On the surface, Ching‐hua yuan seems to celebrate full‐heartedly the traditional value systems it has inherited; in reality it subtly re‐evaluates the questionable aspects of them. A work so traditional yet anti‐traditional, so conventional yet anti‐conventional, certainly deserves the multi‐dimensional interpretation of the Menippean approach. Frye's theories of the analytic, dissecting power of the anatomy helps us understand that the satire in Ching‐hua yuan is of a higher intellectual level whose aim is to parody on pedants and bigots with their own jargon. Bakhtin's theories of the carnival humor and reduced laughter of the menippea enable us to realize the experimental fantasticality and adventurism of Ching‐hua yuan and its acceptance of traditional values with reservations. Payne's anti‐establishment theories that deny the possibility of any absolute standard allow us to doubt if Li Ju‐chen is really sustaining the Confucian ideals he himself seemingly supports. Kirk's observation that Menippean satire ridicules both glorious philosophies and glorious religions reminds us immediately of Li Ju‐chen's commentary on those Confucian, Taoist, and Buddhist doctrines that have been complacently practiced too long in Chinese society. Kristeva's concept of intertextuality that explains the ambivalent phenomena of Menippean discourse further illustrates Li Ju‐chen's attitude toward classical texts and legendary myths.
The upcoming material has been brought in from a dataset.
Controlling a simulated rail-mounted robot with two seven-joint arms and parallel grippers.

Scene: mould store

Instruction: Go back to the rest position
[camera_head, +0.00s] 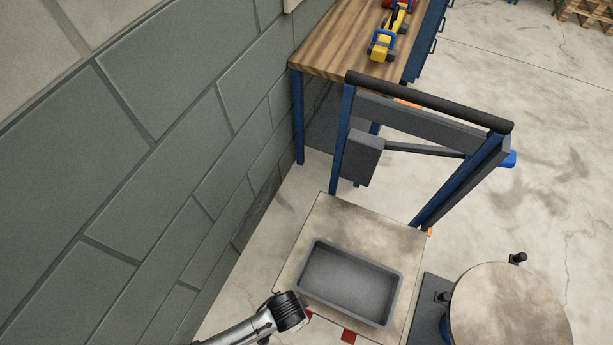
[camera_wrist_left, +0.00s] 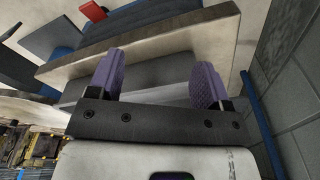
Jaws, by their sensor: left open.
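My left arm comes in at the bottom of the head view, and its dark end is near the front left corner of a grey tray (camera_head: 348,282). The fingers do not show there. In the left wrist view my left gripper (camera_wrist_left: 157,82) is open, with two purple-padded fingers wide apart and nothing held between them. A pale board edge and a grey surface lie beyond the fingers. My right gripper is in neither view.
The tray sits on a pale-topped cart (camera_head: 325,215) with a black push handle (camera_head: 430,100). A grey block wall (camera_head: 150,150) runs along the left. A wooden bench (camera_head: 345,45) holds a yellow and blue tool (camera_head: 381,45). A round-topped drum (camera_head: 510,305) stands at right.
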In full, Ching‐hua yuan exhibits a great enough amount of Menippean characteristics: mixed form of traditional Chinese genres and styles, pedantry maddened by the Confucian ideology, encyclopedic dimension and miscellaneous subjects, the other‐world vs. present‐world structure, parody on classical clichés, extensive allusions and intertextuality, sexual roles reversal, pedantic display and irrelevant digressions, humorous jokes and laughters, and many others. All these characteristics in total make Ching‐hua yuan a Chinese version of Menippean satire.

To apply Frye's Menippean theories to Ching‐hua yuan, we find that the whole book of Ching‐hua yuan is a symposium of texts, books, ideas, traditions, philosophies, and ideologies. It is also one of the most critical and comprehensive surveys of traditional and contemporary Chinese culture ever found in Chinese fictional narratives. Following Bakhtin's central idea of the dialogical imagination, Ching‐hua yuan represents a literary work depicting the traditional Confucian ethical‐hierarchical ideology that is on the verge of disintegration. Two decades immediately after the publication of Ching‐hua yuan, the Ch'ing dynasty encounters the decadence and then the breakdown of a national myth which has been maintained for over two thousand years as the absolute truth and the totality of human experiences. The defects and blindspots of Chinese philosophy have never been so seriously highlighted and so comically derided before Ching‐hua yuan. Critics have been so puzzled by Li Ju‐chen's half‐serious and half‐playful manner that they tend to more or less misconstrue his intention, because his style of writing and his themes of ideological concern are unrecognized in Chinese literature. Like his predecessor Wu Ching‐tzu in Ju‐lin wai‐shih, he is paradoxically endorsing and challenging at the same time the Chinese cultural tradition, only in a much more fabulous and farcical manner. By inspiring more meaningful relevant insights and by accommodating many of the diverse critical opinions, the Menippean interpretation makes Ching‐hua yuan a much more fully and richly appreciated work of literature.

Notes

  1. For studies on the utopian or dystopian elements in Ching‐hua yuan and in Chinese literature, see Wang Huang Pi‐twan, Yang Hsiao‐ting, Koon‐ki Tommy Ho, Chang Hui‐chuan, Terry siu‐han Yip, and others.

  2. Almost all critical studies on Ching‐hua yuan mention the celebrated Country of Women episode, but by and large they treat the subject as a political issue of women's liberation, seeing the Country as a paradise where women are finally able to get a revenge on what men had tortured them before. For more advanced studies on the feminist topic of Ching‐hua yuan, see Hu Shih, Pao Chia‐lin, Sharon Hou, Lai Fang‐ling, Frederick P. Brandauer, Chang Hsiao‐hung, Cheng Ming‐li, and Li Yu‐hsing.

  3. The manner of reading Ching‐hua yuan as political allegory or political satire still occupies the position of a major critical school in traditional literary criticism, especially in the hands of some old‐fashioned critics of the early Republican era and of Mainland China.

  4. Kao's book, Li Ju‐chen, developed from her Ph. D. dissertation, “Allegory and Satire in Li Ju‐chen's Ching‐hua yuan” (U of California, 1977), contains an exhaustive research of extant critical studies and an extensive annotated bibliography.